Stiefmütterchen auf der Brieftasche

Brieftasche

Die Tasche bzw. der Beutel gilt als das älteste Accessoire, weil der Mensch als Jäger und Sammler schon immer das Bedürfnis nach Tragebehältnissen hatte. Diese hießen in früheren Zeiten Gürteltaschen, Jagdtaschen; Börsen; Arbeitsbeutel, Botentaschen, Geldkatzen (gürtelartige Schlauchbeutel); Geldstrümpfe, Ranzen (bäuerliche Ledergürtel), Gebetsbuchtaschen, Ridicule (Beuteltaschen mit Netz), Pompadours, Aktenmappen und Brieftaschen. Aus diesen verschiedenen Typen entwickelte sich gegen Ende des 19. Jahrhunderts die moderne Damenhandtasche.

 

Auch im Heimatmuseum gibt es eine Vielzahl von verschiedenen Taschen. In einem der zahlreichen Kartons im Depot schlummert eine reizende Damenbrieftasche in der Form eines Kuverts. Sie ist 1925 als Geschenk des Ziegeleibesitzers Georg Wolf Senior in die Sammlung gekommen. Die weibliche Handarbeit wurde in der Mitte des 19. Jahrhunderts aus cremefarbener Seide gefertigt, durch Karton versteift und mit Stickereien versehen. Mit einem Stoffband lässt sich die Tasche verschließen.

 

Der Typus der Brieftasche entstand durch den fortschreitenden Ausbau des Postwesens im 17. Jahrhundert und dem damit verbundenen Briefverkehr.

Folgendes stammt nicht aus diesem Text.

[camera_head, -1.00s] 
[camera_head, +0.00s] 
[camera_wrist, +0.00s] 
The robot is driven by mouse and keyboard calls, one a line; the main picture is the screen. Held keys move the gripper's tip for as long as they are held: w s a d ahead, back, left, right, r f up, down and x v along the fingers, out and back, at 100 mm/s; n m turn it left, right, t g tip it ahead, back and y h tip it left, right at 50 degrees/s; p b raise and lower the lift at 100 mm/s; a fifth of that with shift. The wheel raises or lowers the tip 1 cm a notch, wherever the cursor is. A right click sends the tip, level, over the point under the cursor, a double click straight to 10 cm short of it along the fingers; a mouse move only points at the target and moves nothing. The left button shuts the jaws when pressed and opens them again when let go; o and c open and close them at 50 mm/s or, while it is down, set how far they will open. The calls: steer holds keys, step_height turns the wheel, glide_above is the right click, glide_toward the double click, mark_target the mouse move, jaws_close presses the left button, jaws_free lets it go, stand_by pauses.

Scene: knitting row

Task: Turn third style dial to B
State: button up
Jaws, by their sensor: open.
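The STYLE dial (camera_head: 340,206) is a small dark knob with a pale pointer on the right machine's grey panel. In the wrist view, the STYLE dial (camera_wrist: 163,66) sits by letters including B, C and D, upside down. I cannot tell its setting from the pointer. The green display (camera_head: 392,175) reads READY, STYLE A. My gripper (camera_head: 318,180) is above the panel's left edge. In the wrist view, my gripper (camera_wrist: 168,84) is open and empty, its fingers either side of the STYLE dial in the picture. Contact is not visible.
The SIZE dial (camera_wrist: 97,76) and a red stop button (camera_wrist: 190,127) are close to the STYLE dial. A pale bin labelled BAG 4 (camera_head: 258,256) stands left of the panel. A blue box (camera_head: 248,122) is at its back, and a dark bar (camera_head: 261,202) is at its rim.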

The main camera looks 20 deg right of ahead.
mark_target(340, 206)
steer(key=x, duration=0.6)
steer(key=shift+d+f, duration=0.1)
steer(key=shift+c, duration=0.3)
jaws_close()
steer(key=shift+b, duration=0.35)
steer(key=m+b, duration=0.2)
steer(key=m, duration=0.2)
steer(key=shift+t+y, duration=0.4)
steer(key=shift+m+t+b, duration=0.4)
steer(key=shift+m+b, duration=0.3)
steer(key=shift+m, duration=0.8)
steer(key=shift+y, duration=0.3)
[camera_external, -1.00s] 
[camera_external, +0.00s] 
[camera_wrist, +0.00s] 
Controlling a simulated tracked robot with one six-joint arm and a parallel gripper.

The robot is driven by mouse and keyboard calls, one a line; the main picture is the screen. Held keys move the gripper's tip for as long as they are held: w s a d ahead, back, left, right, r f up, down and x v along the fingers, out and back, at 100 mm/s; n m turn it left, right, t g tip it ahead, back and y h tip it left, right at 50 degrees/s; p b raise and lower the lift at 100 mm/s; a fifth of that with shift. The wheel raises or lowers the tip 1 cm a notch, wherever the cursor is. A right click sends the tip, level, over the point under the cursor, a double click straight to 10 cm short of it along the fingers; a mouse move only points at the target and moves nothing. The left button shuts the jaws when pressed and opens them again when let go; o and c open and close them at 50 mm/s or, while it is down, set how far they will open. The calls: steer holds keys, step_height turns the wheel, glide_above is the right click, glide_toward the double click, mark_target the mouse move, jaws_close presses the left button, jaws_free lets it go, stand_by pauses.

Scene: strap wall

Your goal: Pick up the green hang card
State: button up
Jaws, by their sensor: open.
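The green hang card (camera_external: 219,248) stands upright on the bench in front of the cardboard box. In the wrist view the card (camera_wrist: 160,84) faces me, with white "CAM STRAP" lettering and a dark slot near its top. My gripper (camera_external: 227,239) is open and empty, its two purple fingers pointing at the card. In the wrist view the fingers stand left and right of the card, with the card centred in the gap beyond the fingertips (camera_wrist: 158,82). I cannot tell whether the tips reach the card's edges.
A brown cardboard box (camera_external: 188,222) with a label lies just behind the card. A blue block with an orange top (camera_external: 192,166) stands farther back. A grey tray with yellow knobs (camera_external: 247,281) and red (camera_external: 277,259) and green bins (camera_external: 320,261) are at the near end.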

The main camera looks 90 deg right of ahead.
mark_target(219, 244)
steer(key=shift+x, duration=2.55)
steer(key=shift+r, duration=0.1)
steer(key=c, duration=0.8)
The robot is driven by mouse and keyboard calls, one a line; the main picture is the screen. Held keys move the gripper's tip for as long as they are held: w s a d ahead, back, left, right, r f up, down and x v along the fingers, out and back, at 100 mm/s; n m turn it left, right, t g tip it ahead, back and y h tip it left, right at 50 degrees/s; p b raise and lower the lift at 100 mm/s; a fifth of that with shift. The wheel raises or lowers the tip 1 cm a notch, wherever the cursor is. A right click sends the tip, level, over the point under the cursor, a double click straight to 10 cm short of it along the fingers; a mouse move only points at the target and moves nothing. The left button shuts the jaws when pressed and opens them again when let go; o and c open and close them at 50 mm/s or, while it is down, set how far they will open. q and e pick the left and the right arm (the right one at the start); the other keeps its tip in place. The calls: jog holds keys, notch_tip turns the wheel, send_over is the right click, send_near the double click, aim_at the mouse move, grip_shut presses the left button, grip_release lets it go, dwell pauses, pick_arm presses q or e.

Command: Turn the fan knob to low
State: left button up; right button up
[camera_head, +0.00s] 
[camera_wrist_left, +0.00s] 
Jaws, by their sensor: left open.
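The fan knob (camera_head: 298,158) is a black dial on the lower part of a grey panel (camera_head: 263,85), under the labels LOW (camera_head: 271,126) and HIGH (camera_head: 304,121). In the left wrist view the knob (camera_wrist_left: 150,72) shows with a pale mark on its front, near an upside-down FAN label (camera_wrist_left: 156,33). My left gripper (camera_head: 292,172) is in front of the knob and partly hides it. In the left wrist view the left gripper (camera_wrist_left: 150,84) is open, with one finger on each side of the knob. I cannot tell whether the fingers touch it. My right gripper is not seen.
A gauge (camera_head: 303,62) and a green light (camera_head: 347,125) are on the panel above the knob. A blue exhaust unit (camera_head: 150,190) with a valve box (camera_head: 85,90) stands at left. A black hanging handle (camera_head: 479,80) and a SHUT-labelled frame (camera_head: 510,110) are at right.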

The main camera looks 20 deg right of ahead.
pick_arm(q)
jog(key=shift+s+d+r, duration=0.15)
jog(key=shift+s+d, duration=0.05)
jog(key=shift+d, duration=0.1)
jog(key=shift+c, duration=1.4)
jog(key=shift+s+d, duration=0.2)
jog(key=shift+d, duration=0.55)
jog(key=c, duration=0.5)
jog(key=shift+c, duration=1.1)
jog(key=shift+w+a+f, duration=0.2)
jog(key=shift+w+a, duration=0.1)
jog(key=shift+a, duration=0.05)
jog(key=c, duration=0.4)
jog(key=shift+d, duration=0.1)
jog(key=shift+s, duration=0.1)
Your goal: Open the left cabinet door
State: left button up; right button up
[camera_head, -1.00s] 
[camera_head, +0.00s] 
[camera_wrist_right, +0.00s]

Man steckte sie wie Börsen in die Gewandtasche. Sie waren häufig kostbar verziert und bestickt. So weist auch die Tasche in Schnaittach kunstfertige Motive auf. Auf der Vorderseite ist ein laufendes Hündchen mit Rankenwerk und rosa Blüten zu sehen, rückseitig wachsen Stiefmütterchen aus zwei zusammengebundenen roten Herzen. Die Brieftasche war wohl ein Brautgeschenk, vermutlich von der Mutter an die Tochter. Die Stiefmütterchen als Symbol des Andenkens und der Erinnerung könnten darauf verweisen.

Kaum ein anderes Accessoire wurde so häufig mit Liebessymbolik ausgeziert wie die Brieftasche. So ist auch bei dieser Tasche der Symbolgehalt und die persönliche Wertschätzung noch immer zu spüren.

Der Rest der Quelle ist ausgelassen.